GES-2 Is Moscow’s Newest Museum (Just Don’t Call It That)
Billed as an update of the Soviet-era ‘House of Culture’, Andrew Pasquier visits the Russian capital's recently opened cultural hub
Billed as an update of the Soviet-era ‘House of Culture’, Andrew Pasquier visits the Russian capital's recently opened cultural hub
‘You need a good client and a good story,’ explained a slightly grainy Renzo Piano, appearing via Zoom from Paris on a flatscreen monitor in the vast white expanse of GES-2 House of Culture. With Moscow’s latest cultural hub, which opened on 4 December, the legendary architect seemed to have had the good fortune to score both: an appealing update of the Soviet ‘house of culture’ concept and a billionaire backer with Kremlin connections. The hulking power plant on the banks of the Moskva River (since gutted, painted white and packed with an impressive, light-filled array of galleries, classrooms, studios and performance spaces) is destined to be a premiere hub of Russian cultural life – just don’t call it a museum, as I was reminded consistently at last weekend’s launch festivities.
On opening day, V-A-C Foundation co-founder and director Teresa Mavica vigorously insisted more than once to journalists that GES-2 was ‘a house of culture open to everyone’, which included President Vladimir Putin himself, who had stopped by to bless the project earlier that week. Yet Mavica was walking a tightrope, fielding probing questions about funding and artistic freedom with a smile and a Panglossian attitude that GES-2 – which is bankrolled by Leonid Mikhelson, CEO of Russian gas company Novatek – would be a free space for cultural reflection while somehow evading politics. ‘Politics is thinking about today, and we here are for thinking about the future.’
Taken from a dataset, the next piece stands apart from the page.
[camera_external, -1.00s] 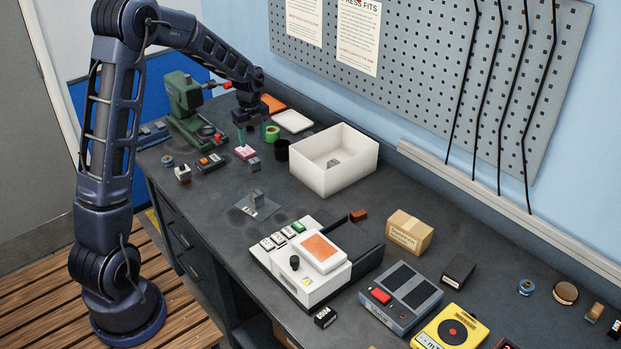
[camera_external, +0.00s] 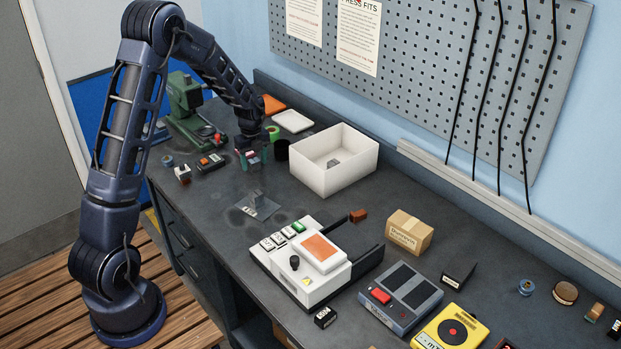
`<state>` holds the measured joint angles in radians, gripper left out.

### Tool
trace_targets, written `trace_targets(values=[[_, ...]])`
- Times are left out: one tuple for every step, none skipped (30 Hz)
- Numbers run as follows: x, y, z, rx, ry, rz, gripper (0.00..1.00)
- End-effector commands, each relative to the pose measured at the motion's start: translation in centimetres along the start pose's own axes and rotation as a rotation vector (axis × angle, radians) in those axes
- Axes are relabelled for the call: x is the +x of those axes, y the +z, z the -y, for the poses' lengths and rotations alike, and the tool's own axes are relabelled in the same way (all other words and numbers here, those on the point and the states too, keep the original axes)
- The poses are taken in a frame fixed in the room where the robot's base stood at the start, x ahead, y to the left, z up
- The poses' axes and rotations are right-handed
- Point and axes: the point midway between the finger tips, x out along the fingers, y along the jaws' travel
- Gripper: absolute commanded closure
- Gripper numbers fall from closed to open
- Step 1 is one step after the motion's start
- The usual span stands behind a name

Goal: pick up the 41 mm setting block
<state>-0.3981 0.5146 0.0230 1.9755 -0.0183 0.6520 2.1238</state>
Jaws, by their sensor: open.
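My gripper (camera_external: 253,157) is low over the far left part of the bench, pointing down, with its greenish fingers apart. A small pink-and-grey block (camera_external: 254,156) shows between or just behind the fingers. It is partly hidden, and I cannot tell whether the fingers touch it. Another small grey block (camera_external: 258,197) stands on a thin dark plate in mid-bench. A grey piece (camera_external: 333,162) lies inside the white bin (camera_external: 338,178). No size marks are readable, so I cannot tell which one is the 41 mm setting block.
A green machine (camera_external: 187,100) stands behind left of my gripper. A black cup (camera_external: 282,150) and a green roll (camera_external: 272,132) stand close on its right. A dark orange-buttoned box (camera_external: 211,162) lies to its left. A white device (camera_external: 305,263) stands farther forward.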

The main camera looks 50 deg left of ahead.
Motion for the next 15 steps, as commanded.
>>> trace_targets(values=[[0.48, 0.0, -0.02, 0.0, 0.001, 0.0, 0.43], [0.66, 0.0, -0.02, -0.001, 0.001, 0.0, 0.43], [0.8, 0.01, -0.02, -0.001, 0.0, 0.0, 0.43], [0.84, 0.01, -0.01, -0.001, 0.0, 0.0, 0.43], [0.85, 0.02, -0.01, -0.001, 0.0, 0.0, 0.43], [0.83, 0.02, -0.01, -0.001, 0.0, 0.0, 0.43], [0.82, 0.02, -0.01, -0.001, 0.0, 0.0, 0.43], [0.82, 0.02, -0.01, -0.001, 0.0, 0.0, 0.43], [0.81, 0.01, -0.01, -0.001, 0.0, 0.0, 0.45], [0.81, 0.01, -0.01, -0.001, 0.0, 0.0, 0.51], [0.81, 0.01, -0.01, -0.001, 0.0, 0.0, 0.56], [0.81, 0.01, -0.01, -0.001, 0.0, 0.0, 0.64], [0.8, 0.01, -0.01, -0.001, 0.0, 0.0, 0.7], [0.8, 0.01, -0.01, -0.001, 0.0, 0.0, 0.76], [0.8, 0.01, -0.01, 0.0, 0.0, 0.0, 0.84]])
Despite this assertion, GES-2’s inaugural programme looks first to the past, drafting Reykjavik-based artist Ragnar Kjartansson to stage an unlikely reshooting of the US soap opera Santa Barbara (1984–93). While the NBC drama about the private lives of well-heeled Californians achieved only moderate success during its original run, the Russian dubbed version became a cultural sensation with a post-Soviet, pre-Putin generation keen for aspirational melodrama from the idyllic beachfront of American capitalism. One measure of the show’s continued influence on the Russian imagination is the common exclamation in response to excessively dramatic situations: ‘This is some kind of Santa Barbara!’ This tidbit was repeated by Kjartansson, Mavica and every piece of promotional literature about the show as if to stamp out any doubt among unknowing foreigners (like myself) that the B-ratings soap is indeed a phenomenon worthy of a museum opening.
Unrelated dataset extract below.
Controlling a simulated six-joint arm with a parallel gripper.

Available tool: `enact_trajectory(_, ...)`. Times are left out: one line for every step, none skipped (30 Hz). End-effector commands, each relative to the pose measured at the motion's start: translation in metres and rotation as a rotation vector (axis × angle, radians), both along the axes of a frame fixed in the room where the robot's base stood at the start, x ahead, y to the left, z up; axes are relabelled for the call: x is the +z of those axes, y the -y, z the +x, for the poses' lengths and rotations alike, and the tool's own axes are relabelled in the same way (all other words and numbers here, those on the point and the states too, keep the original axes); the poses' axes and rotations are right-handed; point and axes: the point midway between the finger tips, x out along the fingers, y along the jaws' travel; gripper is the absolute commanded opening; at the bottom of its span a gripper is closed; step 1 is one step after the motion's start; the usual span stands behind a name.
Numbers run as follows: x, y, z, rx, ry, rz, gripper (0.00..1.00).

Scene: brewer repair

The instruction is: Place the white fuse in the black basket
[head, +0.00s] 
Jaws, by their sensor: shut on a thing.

The restaging, billed as ‘a living sculpture’, sees a Russian cast and crew produce 98 episodes of Santa Barbara in exposed film sets and editing stations spread across the centre’s cavernous nave. Watching cut after cut of a soap re-enactment is hardly riveting and, on the first day of the performance, the screen runner implored the dolled-up cast to deliver ‘more chaos!’ Yet, the spectacle of soap operatics naturally fits Kjartansson’s style of durational performance, which often teases out emotions through repeated engagement, wrapping beauty with a hint of schmaltz. As Kjartansson added at a panel discussion, titled ‘Why Santa Barbara?’, the fact that navel-gazing domestic dramas of well-to-do Californians spoke to audiences halfway around the globe is a testament to the genre’s knack for constituting an ‘emotional mythology’ – a human face for American capitalism and Russian longing that ‘through repetition becomes sculptural’.
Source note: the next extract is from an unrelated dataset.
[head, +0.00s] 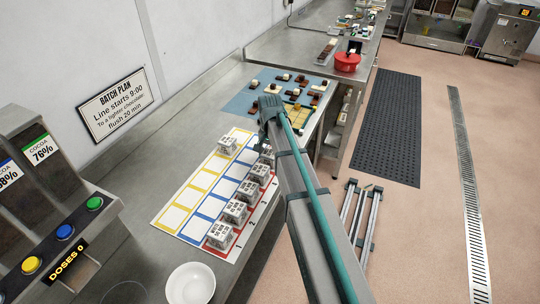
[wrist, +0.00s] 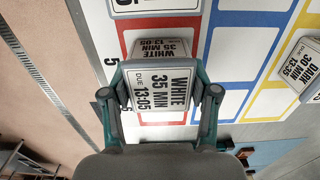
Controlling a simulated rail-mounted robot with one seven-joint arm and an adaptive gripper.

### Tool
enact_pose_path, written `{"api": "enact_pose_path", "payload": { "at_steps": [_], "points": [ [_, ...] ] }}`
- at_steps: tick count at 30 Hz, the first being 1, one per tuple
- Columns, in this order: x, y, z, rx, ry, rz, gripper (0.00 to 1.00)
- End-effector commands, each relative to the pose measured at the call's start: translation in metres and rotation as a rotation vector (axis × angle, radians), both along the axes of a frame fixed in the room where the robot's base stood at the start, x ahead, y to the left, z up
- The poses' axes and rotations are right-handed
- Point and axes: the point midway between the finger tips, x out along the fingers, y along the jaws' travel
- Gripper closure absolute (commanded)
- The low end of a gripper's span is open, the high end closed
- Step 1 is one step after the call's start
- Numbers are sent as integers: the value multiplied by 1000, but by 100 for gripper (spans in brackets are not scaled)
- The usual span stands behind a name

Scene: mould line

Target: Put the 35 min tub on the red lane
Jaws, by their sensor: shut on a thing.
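The 35 min tub (wrist: 160,91) has a white label reading WHITE, 35 MIN, DUE 13:05. My gripper (wrist: 159,96) is shut on it, one finger at each side. In the wrist view the tub is over the red lane (wrist: 136,120), beside the printed 5. I cannot tell whether its base touches the lane. In the head view my arm hides most of the gripper; a partly hidden tub (head: 266,154) near it seems to be the held one.
Several other labelled tubs, such as the nearest (head: 220,236), line the red lane. A DARK 30 MIN tub (wrist: 302,66) stands in the yellow lane. The blue lane is empty where visible. A blue mat (head: 240,103) with chocolates lies beyond; a white bowl (head: 190,284) stands nearer.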

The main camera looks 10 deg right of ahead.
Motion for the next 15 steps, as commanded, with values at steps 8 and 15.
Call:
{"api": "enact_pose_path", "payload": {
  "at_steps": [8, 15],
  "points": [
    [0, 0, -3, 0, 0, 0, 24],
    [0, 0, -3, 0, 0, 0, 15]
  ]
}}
GES-2’s opening season is titled ‘How Not To Be Colonized?’, a surprisingly political framing for a supposedly apolitical institution. Given this, it is somewhat ironic that ‘To Moscow! To Moscow! To Moscow!’ – the companion exhibition Kjartansson co-curated with his partner Ingibjörg Sigurjónsdóttir in lieu of a retrospective – consisted mostly of friends and artistic collaborators from Iceland. Asked about the home team selection, Sigurjónsdóttir joked that the V-A-C Foundation just ‘didn’t know how provincial he is’. Yet, Kjartansson’s lifelong enthusiasm for Russian culture (a lovefest recalled in talks across the opening weekend), plus his populist sensibilities made Santa Barbara exactly the ‘strange mirror’ the foundation needed to light-heartedly broach touchy themes of Russian identity-formation. Kjartansson, as Mavica put it, was the right artist ‘to help us disclose and break the clichés’ since his storytelling work is rife with them. Whether by looking to the future, or to a foreign perspective, one way V-A-C can engage with a censorious reality runs via these very attempts at temporal and cultural triangulation.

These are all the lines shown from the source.